Desulfurization kinetics of molten pig iron were studied using CaO-SiO2-Al2O3-Na2O quaternary slag systems at 1 350 degreesC. The concentration of Na2O in slag decreases with lime due to evaporation. The rate of desulfurization increases by increasing the Na2O content in slag, decreasing Al2O3 content, increasing the slag basicity, i.e.,the ratio of CaO to SiO2, and increasing the temperature. A mathematical model has been developed which enables the effect of decrease in Na2O content over time to be taken into consideration. The model provides a rate equation that can represent all conceivable rate controlling steps, such as interfacial chemical reaction, mass transport in the metal phase, and in the slag phase.
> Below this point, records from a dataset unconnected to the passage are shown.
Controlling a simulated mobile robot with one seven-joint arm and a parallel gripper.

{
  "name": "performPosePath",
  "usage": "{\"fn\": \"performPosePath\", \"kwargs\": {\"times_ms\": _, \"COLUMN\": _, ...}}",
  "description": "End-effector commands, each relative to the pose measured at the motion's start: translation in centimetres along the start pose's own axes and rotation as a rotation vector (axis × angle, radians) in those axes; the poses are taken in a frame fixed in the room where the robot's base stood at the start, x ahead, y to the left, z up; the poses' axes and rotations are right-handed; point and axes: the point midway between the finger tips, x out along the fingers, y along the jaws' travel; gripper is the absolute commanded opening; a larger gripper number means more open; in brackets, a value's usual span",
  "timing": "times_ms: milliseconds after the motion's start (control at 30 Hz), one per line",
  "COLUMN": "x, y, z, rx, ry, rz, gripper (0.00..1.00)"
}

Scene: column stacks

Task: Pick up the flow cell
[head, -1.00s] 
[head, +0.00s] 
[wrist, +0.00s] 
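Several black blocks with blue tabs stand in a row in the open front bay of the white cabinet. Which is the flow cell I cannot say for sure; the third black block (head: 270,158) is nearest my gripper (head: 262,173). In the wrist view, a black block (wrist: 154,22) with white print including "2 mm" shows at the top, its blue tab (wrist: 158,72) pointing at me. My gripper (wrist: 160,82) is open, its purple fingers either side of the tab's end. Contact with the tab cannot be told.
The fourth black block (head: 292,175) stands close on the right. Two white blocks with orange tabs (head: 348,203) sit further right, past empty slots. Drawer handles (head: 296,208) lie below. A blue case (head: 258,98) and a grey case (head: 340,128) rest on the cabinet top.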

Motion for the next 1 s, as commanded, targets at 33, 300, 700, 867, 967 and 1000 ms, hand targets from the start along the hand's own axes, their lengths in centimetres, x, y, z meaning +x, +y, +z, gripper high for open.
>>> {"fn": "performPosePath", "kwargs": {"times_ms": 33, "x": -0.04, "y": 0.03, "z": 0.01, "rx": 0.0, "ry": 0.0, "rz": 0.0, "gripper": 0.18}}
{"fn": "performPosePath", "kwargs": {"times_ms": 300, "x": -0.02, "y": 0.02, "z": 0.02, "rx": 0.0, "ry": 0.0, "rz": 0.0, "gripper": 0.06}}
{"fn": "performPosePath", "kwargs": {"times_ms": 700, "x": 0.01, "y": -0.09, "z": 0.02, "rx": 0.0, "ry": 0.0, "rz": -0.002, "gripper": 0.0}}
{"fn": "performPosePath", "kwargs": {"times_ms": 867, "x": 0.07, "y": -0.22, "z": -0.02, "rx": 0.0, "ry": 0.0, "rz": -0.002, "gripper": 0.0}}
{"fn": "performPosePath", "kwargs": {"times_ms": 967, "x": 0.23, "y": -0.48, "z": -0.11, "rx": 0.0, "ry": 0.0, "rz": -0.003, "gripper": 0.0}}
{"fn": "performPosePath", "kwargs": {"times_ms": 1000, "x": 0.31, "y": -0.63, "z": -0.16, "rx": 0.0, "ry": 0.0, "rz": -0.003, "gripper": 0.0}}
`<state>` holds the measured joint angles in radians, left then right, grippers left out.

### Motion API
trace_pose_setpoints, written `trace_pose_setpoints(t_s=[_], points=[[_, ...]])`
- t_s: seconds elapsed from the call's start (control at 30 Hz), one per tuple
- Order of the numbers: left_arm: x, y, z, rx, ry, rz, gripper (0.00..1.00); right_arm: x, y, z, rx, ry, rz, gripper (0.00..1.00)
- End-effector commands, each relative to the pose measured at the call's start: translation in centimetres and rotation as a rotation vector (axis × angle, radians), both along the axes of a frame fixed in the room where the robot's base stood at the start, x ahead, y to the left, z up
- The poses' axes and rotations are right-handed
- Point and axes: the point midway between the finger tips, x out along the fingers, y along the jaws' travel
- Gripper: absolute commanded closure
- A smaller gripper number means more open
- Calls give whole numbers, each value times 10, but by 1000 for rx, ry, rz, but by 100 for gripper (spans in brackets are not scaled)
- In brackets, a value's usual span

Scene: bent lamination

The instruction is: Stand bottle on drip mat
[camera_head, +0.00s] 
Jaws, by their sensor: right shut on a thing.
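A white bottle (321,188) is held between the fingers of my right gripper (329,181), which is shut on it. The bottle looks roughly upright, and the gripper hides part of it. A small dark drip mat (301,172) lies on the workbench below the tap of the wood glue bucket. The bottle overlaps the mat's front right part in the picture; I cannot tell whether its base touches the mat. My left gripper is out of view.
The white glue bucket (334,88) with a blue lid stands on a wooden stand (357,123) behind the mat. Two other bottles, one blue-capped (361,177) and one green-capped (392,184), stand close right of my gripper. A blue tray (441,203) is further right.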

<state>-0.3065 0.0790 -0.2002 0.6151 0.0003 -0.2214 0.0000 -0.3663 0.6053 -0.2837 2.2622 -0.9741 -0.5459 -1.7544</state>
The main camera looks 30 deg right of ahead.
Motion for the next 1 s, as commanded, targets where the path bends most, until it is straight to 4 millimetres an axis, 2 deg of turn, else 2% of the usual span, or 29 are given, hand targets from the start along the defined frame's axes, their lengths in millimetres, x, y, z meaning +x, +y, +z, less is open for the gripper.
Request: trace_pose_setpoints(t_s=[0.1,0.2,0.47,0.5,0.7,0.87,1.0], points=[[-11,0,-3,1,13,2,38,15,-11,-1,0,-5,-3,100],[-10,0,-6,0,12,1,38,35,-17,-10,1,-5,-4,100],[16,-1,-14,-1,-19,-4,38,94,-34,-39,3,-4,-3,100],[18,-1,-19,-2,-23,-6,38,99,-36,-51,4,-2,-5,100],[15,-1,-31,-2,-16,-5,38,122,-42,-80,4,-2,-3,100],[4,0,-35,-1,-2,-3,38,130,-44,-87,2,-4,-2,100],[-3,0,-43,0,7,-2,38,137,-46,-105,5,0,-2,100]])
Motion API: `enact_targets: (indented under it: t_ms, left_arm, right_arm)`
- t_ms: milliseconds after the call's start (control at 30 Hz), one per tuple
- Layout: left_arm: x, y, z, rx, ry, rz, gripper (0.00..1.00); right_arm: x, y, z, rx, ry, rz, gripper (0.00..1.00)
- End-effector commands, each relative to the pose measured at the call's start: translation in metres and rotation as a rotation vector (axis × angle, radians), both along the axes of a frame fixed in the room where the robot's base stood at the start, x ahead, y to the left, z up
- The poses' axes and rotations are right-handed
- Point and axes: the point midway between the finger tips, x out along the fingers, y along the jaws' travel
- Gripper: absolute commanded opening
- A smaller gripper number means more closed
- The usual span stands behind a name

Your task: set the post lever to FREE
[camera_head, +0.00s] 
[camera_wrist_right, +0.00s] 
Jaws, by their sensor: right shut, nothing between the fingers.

The apparent rate coefficient-a parameter employed in the model-was dependent on temperature and slag composition, especially Na2O content. An equation is suggested which relates the coefficient to the sulfide capacity of slag. The activation energy of the apparent rate coefficient was found to be 127 kJ mol(-1). It was concluded that the desulfurization of molten pig iron using the present slag system is controlled either by the interfacial chemical reaction or slag phase mass transfer.